THE DATA:
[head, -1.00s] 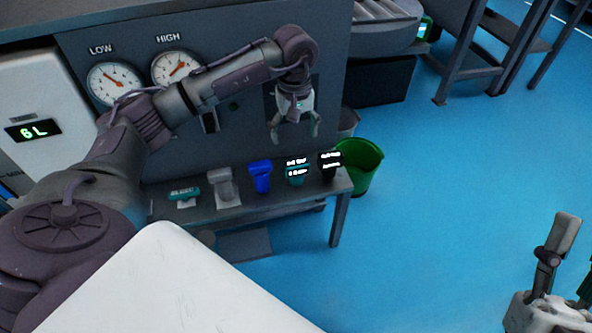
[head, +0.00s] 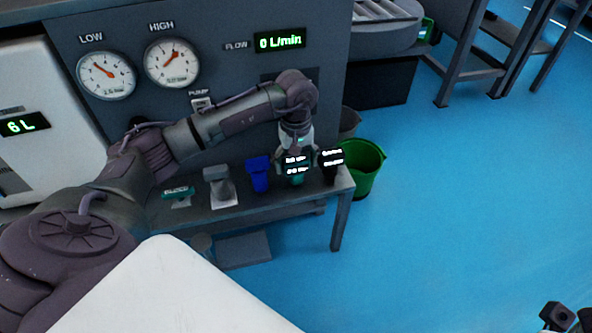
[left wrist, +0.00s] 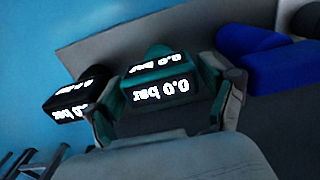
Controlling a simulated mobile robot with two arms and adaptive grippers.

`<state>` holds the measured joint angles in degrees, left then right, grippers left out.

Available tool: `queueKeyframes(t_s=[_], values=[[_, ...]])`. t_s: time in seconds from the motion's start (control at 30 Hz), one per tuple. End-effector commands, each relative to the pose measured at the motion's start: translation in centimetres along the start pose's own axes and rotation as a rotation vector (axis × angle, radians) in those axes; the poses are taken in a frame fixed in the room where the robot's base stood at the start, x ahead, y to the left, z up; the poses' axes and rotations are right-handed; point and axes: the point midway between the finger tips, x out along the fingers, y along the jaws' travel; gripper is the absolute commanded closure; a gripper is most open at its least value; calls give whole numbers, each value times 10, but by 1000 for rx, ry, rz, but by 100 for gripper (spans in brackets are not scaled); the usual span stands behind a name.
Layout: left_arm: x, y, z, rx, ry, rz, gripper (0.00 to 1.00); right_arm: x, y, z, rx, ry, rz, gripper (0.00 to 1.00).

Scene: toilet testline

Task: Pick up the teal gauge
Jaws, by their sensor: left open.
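The teal gauge (head: 297,180) stands on the bench near its right end, with lit text on its display. In the left wrist view the teal gauge (left wrist: 158,98) is in the middle and its display reads 0.0 bar, upside down. My left gripper (head: 296,164) is lowered over it from above, open. In the left wrist view its fingers lie on either side of the gauge; I cannot tell whether they touch it. Its lower body is hidden. Only a small part of what looks like my right gripper (head: 557,316) shows at the bottom right corner.
A black gauge (head: 330,166) stands close to the right, also in the left wrist view (left wrist: 78,98). A blue item (head: 258,174), a grey item (head: 219,187) and a flat teal item (head: 178,194) stand left along the bench (head: 255,205). A green bucket (head: 365,172) is beyond the right end.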

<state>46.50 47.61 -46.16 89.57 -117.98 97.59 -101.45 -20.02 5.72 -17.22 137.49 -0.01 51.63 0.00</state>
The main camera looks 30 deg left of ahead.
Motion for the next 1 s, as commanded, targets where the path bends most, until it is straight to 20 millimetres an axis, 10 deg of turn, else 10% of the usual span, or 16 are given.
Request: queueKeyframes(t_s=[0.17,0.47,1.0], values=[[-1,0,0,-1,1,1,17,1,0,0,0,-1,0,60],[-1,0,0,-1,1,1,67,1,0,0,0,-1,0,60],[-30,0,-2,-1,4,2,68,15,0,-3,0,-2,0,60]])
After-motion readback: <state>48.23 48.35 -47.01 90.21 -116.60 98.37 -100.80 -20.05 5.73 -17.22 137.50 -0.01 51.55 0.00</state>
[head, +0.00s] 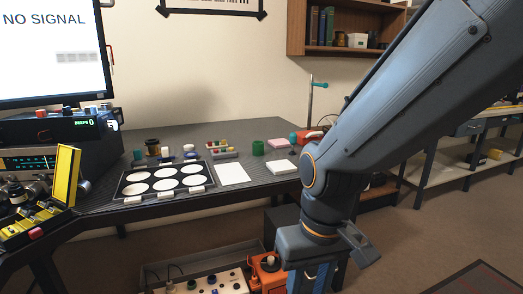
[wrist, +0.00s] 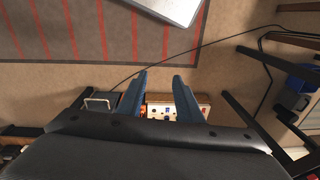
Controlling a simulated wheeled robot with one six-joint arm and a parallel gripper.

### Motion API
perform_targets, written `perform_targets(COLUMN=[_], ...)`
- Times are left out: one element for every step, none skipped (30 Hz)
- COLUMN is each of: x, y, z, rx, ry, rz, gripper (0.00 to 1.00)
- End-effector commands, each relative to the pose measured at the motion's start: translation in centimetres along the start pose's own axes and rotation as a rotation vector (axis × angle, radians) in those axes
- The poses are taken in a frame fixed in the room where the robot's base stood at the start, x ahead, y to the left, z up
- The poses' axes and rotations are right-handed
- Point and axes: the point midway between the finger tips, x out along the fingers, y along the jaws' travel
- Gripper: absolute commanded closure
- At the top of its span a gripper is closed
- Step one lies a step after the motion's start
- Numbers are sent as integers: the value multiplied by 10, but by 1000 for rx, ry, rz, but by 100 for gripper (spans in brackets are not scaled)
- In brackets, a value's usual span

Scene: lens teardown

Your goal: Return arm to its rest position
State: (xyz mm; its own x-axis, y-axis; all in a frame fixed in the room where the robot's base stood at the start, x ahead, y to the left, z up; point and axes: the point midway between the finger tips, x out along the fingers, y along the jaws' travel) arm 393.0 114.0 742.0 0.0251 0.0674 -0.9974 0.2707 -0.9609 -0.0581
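My arm (head: 395,95) reaches in from the upper right of the head view and bends down in front of the workbench's right side. My gripper (head: 315,284) points down at the bottom edge of that view, partly cut off. In the wrist view my gripper (wrist: 160,78) shows two blue fingers standing apart, with nothing held between them. A panel with knobs (wrist: 160,111) shows beyond the gap, far from the fingers.
The workbench (head: 245,133) holds a tray of white discs (head: 164,181), a white sheet (head: 231,173) and a yellow case (head: 65,175). A knobbed panel (head: 205,283) and an orange device (head: 267,270) stand low beneath it. A striped mat (wrist: 90,45) lies on the floor.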

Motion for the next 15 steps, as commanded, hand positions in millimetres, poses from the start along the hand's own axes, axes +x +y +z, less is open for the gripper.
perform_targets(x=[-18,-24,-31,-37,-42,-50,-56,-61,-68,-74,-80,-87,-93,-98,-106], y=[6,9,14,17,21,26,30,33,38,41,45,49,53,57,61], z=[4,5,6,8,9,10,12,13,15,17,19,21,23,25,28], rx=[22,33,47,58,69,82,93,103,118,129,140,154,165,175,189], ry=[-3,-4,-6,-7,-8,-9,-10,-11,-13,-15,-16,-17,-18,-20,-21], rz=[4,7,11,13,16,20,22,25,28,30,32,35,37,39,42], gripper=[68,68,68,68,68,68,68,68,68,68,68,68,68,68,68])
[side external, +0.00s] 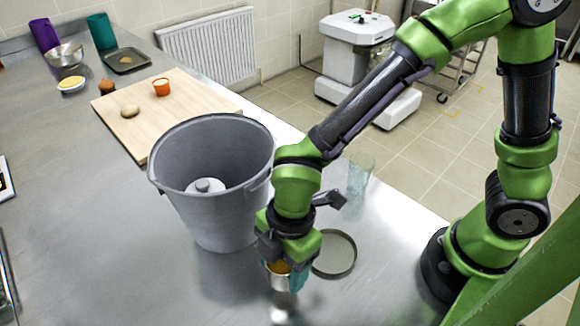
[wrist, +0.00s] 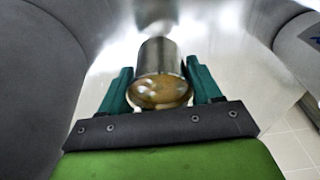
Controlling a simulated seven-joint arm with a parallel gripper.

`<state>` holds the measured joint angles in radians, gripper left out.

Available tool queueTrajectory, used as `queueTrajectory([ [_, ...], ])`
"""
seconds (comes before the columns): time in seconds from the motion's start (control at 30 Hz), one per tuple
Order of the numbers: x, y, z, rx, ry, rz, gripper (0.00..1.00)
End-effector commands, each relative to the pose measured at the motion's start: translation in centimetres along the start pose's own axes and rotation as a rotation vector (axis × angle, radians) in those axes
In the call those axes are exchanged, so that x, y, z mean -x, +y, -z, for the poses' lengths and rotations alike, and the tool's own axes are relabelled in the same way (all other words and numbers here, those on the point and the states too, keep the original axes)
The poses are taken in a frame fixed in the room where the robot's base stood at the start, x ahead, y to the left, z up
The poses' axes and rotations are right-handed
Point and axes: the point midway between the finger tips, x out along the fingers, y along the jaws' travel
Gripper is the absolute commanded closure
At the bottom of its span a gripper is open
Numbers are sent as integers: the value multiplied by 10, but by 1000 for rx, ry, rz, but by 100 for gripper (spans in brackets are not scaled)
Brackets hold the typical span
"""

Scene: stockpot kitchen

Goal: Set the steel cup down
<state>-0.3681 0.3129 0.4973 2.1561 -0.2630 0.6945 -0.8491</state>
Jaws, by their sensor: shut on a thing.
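The steel cup (side external: 280,283) is a small shiny cylinder with something brownish-orange showing at its top. My gripper (side external: 285,268) points down and is shut on the cup, just in front of the big grey pot. In the wrist view the cup (wrist: 158,58) sits between the two teal fingers (wrist: 160,80), with its round brownish end facing the camera. The cup is upright, close over the steel counter (side external: 215,290). A blurred reflection shows below it; I cannot tell whether its base touches the counter.
The tall grey pot (side external: 215,222), holding a white knobbed object (side external: 206,186), stands left of my gripper. A round grey lid or dish (side external: 335,254) lies close on the right. A clear glass (side external: 361,173) stands behind.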

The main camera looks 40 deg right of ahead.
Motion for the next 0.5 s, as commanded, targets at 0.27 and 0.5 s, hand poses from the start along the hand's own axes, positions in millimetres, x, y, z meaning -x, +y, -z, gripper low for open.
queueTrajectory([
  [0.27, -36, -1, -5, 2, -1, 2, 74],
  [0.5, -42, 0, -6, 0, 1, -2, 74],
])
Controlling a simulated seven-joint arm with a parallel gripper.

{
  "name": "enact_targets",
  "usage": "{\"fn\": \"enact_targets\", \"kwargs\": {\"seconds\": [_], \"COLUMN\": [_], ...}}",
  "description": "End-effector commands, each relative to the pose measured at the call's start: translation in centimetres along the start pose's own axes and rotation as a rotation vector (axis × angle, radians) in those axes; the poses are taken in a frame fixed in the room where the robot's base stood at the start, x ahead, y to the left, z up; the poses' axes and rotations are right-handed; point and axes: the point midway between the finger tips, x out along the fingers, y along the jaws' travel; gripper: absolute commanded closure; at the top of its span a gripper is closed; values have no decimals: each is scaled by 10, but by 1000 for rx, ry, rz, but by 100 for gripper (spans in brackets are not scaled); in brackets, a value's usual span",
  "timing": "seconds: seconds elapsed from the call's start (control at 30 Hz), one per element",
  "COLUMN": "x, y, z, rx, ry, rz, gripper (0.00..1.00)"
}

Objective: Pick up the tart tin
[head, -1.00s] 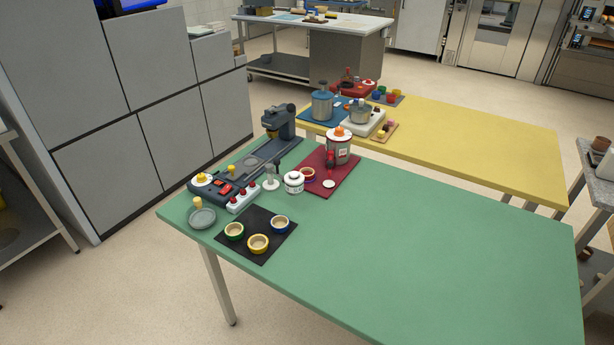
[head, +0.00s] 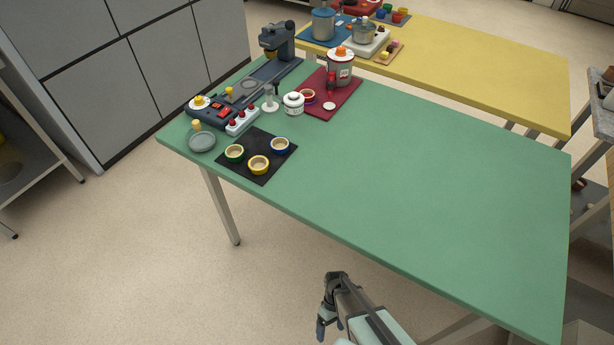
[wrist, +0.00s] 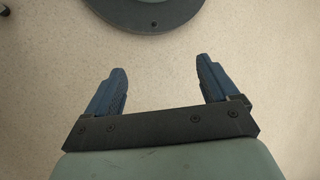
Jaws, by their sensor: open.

TASK INSTRUCTIONS:
Search the data above for the word "Pick", then gather each line in which it appears.

RESPONSE TO THE TASK:
Task: Pick up the teal gauge
Objective: Pick up the tart tin

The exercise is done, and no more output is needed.